Min, a former chief scientist at Alibaba Cloud, Alibaba Group Holding‘s cloud computing arm, and his venture capital fund have avoided Star, believing its companies had few options and received favorable support from the government.
He said science and tech startups require careful scrutiny. “Even if you have the right product, you may not have the right marketing or pricing strategy,” Min said, querying the capacity of some startup founders to run companies. “Real inventors may not be good enough for entrepreneurship.”
Martin Hennecke, Asian Investment Director in Hong Kong for St. James’s Place, a wealth manager, said Beijing’s commitment to invest USD 1.4 trillion over the next six years in 5G-enabled infrastructure technology would enable plenty of investment opportunities. But he said companies in the sector are also more highly priced than peers abroad.
“Attractive stories do not always translate into good investments,” Hennecke said, adding that Chinese investors often tend to be less valuation sensitive than foreign investors.
And despite efforts to promote Star as an alternative to global markets, overseas exchanges still provide fierce competition in luring Chinese tech companies, Pang said.
“Hong Kong may be the likely venue for many Chinese American depositary receipts to ‘return home’ in the near term, given its easier access to foreign capital and broader investor base,” Pang said. Companies on Star, on the other hand, will have to navigate China’s capital controls to fund any overseas expansions.
Indeed, New York-listed Chinese e-commerce conglomerate Alibaba Group Holding last year opted for Hong Kong for its secondary listing, rather than Star, even though the reform of Chinese financial markets was triggered by the failure to attract Alibaba and other internet companies.

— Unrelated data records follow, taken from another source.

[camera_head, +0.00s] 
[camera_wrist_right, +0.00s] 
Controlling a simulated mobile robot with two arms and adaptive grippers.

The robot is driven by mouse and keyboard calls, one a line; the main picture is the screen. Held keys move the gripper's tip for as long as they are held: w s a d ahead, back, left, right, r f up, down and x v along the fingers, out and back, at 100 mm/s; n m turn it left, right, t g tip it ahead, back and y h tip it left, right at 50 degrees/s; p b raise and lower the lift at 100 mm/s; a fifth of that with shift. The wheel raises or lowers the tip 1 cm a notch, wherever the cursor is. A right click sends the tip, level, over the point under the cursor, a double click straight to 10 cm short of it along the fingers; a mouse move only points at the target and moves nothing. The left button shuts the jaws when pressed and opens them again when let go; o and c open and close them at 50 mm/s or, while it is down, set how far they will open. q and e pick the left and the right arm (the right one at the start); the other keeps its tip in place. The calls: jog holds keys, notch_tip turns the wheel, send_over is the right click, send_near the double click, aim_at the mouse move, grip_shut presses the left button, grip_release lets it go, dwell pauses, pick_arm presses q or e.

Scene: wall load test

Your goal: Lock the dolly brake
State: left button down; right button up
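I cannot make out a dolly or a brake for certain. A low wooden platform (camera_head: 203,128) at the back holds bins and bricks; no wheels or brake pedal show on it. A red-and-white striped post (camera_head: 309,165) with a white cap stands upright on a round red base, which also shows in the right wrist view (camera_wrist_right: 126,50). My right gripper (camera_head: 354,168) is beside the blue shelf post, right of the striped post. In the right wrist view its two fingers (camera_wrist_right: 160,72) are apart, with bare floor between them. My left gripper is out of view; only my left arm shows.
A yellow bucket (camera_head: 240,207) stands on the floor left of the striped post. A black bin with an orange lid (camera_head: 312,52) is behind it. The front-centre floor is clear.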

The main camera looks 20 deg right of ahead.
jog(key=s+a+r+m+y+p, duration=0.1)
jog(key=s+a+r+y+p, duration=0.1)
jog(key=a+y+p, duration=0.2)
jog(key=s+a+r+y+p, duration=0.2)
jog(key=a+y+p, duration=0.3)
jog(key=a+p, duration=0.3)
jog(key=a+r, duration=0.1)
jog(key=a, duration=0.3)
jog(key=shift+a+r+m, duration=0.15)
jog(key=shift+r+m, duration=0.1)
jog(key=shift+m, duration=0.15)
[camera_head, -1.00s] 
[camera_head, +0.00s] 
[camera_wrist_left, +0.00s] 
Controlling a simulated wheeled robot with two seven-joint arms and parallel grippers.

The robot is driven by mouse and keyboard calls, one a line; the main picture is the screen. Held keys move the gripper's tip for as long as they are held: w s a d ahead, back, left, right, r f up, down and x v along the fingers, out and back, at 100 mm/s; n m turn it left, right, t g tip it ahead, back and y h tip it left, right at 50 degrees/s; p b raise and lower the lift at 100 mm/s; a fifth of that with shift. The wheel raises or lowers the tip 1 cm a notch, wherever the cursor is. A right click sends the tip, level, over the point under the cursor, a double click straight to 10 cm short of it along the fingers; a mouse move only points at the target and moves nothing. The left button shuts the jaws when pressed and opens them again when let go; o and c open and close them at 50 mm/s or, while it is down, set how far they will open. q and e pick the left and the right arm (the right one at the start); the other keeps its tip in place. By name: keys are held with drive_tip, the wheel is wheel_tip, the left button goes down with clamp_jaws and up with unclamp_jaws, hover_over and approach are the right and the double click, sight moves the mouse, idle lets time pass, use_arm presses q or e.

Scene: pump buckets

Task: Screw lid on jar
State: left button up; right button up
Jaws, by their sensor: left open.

Despite the prolonged friction between Washington and Beijing, the US market will also “remain one of the top IPO destinations for Chinese companies,” Pang said, citing its high liquidity as the big draw.
That is particularly important for Chinese internet companies that shine with their innovative business models but lack technological breakthroughs — a core requirement for listing on the Star Market.
Still, foreign bankers are starting to take notice of Star. “We believe Shanghai, Shenzhen, and Hong Kong combined will be the biggest IPO destinations globally for several years to come and that is good news for global banks,” UBS’s Qian said.
Ultimately, Star’s success will depend not just on showstopping IPOs — but longer-term performance. “The key to increasing participation in [the board as] the secondary market is the ability of these companies to grow, be profitable, and increase shareholder value,” said Steven Kreit, assurance partner at financial services firm MGO in the US.
In other words, for investors and company leaders like QuantumCTek’s Pan, the real test of Star will not be one day’s trading — but how its companies ultimately fare when measured against global tech rivals and Beijing’s own strategic ambitions.